━━━━━ Exercise materials
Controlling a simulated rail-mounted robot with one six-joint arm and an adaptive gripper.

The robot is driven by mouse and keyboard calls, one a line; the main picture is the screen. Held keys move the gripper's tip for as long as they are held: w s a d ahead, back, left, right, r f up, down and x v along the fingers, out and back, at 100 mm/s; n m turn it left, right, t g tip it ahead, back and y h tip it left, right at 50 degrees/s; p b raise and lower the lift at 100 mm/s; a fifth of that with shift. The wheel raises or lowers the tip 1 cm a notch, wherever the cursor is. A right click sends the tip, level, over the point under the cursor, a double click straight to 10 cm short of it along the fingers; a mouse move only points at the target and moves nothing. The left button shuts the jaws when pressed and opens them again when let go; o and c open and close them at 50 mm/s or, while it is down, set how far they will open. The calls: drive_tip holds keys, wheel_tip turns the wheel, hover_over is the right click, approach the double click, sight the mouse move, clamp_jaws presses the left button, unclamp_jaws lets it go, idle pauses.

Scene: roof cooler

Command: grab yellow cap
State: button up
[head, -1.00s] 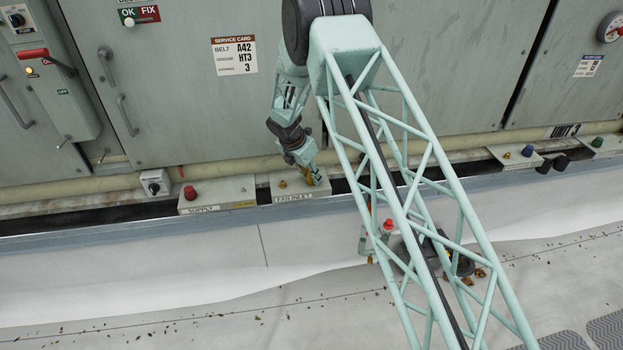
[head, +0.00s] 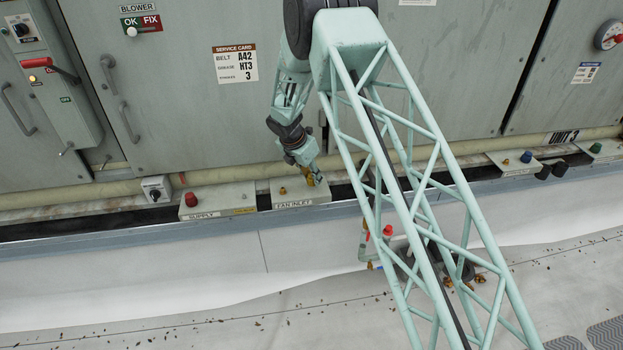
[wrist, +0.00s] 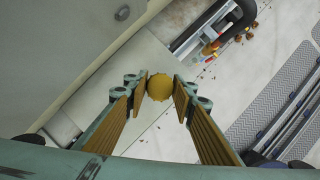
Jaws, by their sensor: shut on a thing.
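The yellow cap (wrist: 160,87) is a round, ridged disc between my fingertips in the wrist view. My gripper (wrist: 160,88) is shut on it, with one tan-padded finger on each side. In the head view my gripper (head: 314,178) is at the right part of the pale box labelled FAN INLET (head: 318,195), pointing down. The cap is mostly hidden there by the fingers. I cannot tell whether it still touches the box.
A small brass fitting (head: 283,191) stands on the same box, left of my gripper. The SUPPLY box with a red cap (head: 191,199) is further left. Boxes with a blue cap (head: 527,153) and a green cap (head: 596,147) are at right. Cabinet doors rise behind.

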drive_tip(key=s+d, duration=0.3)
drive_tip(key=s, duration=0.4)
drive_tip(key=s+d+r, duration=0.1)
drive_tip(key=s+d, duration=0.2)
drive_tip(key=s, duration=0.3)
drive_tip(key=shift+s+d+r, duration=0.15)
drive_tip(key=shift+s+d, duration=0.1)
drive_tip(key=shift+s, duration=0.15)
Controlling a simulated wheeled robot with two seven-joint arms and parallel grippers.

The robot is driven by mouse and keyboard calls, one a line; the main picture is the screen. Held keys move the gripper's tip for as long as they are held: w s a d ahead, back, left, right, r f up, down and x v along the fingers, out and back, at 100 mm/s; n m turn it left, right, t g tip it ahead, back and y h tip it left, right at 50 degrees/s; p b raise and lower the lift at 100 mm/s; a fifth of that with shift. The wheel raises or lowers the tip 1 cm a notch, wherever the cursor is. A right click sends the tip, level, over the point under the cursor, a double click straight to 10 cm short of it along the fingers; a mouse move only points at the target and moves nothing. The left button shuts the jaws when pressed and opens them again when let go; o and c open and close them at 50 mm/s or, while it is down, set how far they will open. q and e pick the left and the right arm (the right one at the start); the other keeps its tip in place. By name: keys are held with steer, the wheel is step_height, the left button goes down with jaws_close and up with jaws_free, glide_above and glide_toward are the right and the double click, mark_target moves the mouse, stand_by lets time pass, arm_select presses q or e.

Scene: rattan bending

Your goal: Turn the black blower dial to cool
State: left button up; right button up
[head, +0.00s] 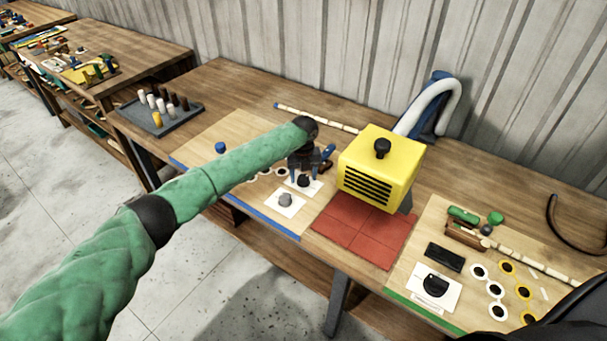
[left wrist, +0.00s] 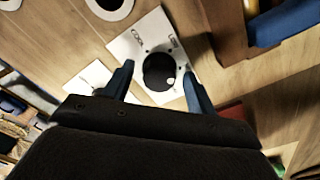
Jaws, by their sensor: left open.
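The black dial (head: 303,181) sits on a white card (head: 313,188) on the wooden board, left of the yellow blower (head: 378,168). In the left wrist view the dial (left wrist: 158,72) is round, with a pale dot near its edge and small icons on the card (left wrist: 124,45) around it. My left gripper (head: 306,172) is open above the dial; in the left wrist view its blue fingers (left wrist: 158,80) stand on either side of it. I cannot tell whether they touch it.
A grey knob on another white card (head: 286,201) lies close in front. Red tiles (head: 365,230) lie below the blower, which has a black knob (head: 382,147) on top. A grey tray (head: 160,118) with pegs stands at left. A parts board (head: 420,270) lies at right.

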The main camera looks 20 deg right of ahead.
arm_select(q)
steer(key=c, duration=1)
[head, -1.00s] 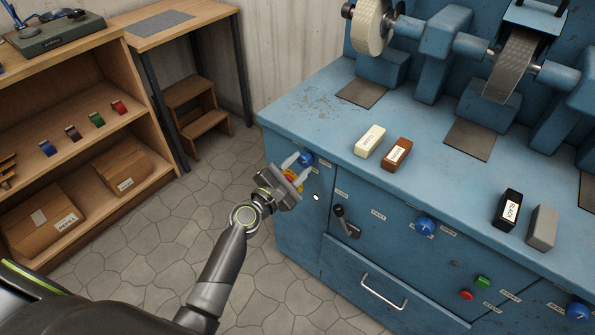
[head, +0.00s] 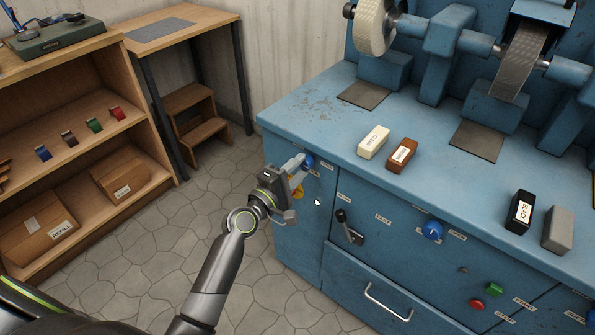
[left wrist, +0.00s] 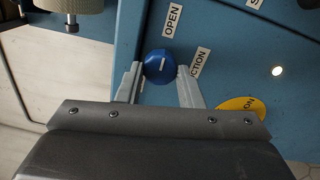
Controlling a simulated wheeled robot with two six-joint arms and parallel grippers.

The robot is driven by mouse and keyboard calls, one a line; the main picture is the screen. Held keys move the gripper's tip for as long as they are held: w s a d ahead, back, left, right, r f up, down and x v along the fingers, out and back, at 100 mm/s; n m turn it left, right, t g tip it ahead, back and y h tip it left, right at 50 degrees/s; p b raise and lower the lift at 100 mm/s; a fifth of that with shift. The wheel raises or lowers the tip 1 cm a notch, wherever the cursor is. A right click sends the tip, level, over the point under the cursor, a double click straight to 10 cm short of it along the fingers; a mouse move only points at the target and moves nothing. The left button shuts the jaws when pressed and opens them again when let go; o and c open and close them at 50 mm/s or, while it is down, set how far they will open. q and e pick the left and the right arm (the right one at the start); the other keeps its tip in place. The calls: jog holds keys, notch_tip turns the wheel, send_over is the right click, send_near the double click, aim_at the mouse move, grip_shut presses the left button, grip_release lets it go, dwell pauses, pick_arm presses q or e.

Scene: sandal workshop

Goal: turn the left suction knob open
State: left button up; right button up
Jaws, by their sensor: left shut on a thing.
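The left suction knob (head: 308,161) is a round blue knob at the left end of the blue machine's front panel. It also shows in the left wrist view (left wrist: 158,68), with a white pointer line on its face. My left gripper (head: 302,165) is at the knob. In the left wrist view its two grey fingers (left wrist: 160,74) are on either side of the knob, shut on it. An OPEN label (left wrist: 172,20) sits just above the knob there, and a partly covered label ending in "CTION" (left wrist: 201,62) sits to its right. My right gripper is not in view.
Another blue knob (head: 432,230), a black lever (head: 348,228), and red (head: 476,304) and green (head: 494,289) buttons are on the panel. A drawer handle (head: 388,301) sticks out below. A shelf (head: 150,150) stands left; the floor (head: 150,255) between is clear.

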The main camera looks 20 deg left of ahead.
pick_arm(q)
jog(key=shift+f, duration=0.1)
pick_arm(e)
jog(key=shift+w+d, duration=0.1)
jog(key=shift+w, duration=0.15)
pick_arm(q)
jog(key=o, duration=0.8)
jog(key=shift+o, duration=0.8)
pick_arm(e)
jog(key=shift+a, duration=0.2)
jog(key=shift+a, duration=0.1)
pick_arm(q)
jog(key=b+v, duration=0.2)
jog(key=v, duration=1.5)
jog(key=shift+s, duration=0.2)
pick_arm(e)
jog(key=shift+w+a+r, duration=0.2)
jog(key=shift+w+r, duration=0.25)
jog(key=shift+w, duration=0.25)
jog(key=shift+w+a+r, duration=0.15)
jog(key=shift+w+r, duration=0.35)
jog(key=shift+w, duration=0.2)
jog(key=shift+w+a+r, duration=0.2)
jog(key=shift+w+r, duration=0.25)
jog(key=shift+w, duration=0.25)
━━━━━━━━━━
» **To do**
State only the count of lines above that hold the string "Controlling".

» **Completed task**
3